:: TASK TO CARRY OUT ::
Give the number of lines that contain the string "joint", please, and nothing else.

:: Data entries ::
####

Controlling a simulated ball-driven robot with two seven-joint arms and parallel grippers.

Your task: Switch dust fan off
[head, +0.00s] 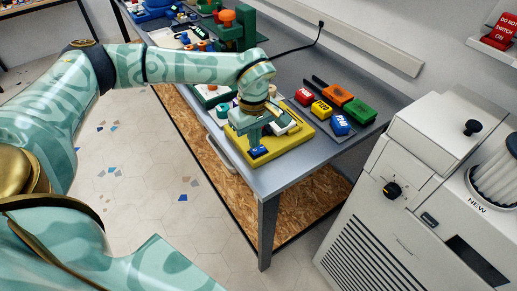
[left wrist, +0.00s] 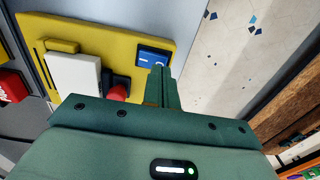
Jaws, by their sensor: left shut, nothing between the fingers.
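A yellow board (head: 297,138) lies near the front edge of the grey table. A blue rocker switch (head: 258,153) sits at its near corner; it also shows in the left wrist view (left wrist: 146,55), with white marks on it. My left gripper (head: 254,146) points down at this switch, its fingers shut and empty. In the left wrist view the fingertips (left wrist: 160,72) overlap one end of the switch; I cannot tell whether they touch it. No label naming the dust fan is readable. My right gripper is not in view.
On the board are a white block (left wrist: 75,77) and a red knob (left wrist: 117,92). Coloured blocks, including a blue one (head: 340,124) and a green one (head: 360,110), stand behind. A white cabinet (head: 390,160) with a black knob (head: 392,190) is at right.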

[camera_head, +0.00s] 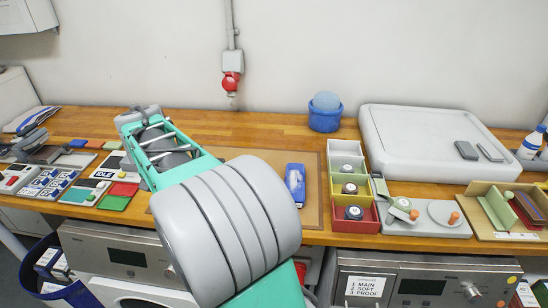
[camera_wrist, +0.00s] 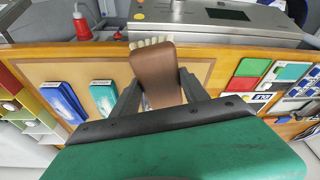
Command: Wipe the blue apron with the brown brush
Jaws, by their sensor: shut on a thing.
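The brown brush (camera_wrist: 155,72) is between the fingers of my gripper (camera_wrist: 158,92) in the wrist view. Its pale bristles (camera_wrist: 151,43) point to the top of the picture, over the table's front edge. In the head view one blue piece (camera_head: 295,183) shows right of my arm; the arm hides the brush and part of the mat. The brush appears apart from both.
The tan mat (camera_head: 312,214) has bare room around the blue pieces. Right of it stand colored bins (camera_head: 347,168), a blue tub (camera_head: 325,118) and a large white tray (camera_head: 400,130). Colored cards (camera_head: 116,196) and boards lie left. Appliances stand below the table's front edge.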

####

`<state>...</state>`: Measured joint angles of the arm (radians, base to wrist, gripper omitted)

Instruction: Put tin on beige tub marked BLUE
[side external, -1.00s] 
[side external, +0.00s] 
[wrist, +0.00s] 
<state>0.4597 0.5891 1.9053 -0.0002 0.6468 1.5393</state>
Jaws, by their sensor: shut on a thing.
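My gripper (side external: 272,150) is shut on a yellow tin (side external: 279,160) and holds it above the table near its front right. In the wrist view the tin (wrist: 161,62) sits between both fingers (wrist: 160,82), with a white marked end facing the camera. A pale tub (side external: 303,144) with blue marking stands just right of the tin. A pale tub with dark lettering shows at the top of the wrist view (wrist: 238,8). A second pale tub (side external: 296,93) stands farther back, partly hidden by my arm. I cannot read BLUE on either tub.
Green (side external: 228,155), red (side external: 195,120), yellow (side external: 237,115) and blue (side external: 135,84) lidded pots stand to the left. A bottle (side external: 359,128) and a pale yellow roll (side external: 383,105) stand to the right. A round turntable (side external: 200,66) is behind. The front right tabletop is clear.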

####

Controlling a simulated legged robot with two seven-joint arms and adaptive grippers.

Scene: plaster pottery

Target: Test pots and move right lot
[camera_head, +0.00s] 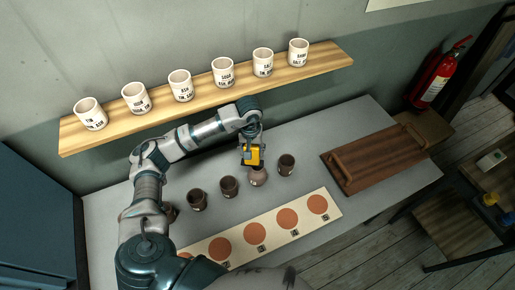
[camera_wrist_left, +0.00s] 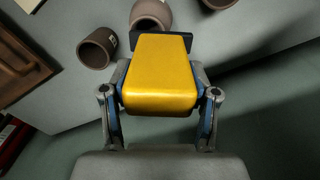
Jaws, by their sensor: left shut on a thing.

####

:: ANSWER TO THIS PROBLEM ::
3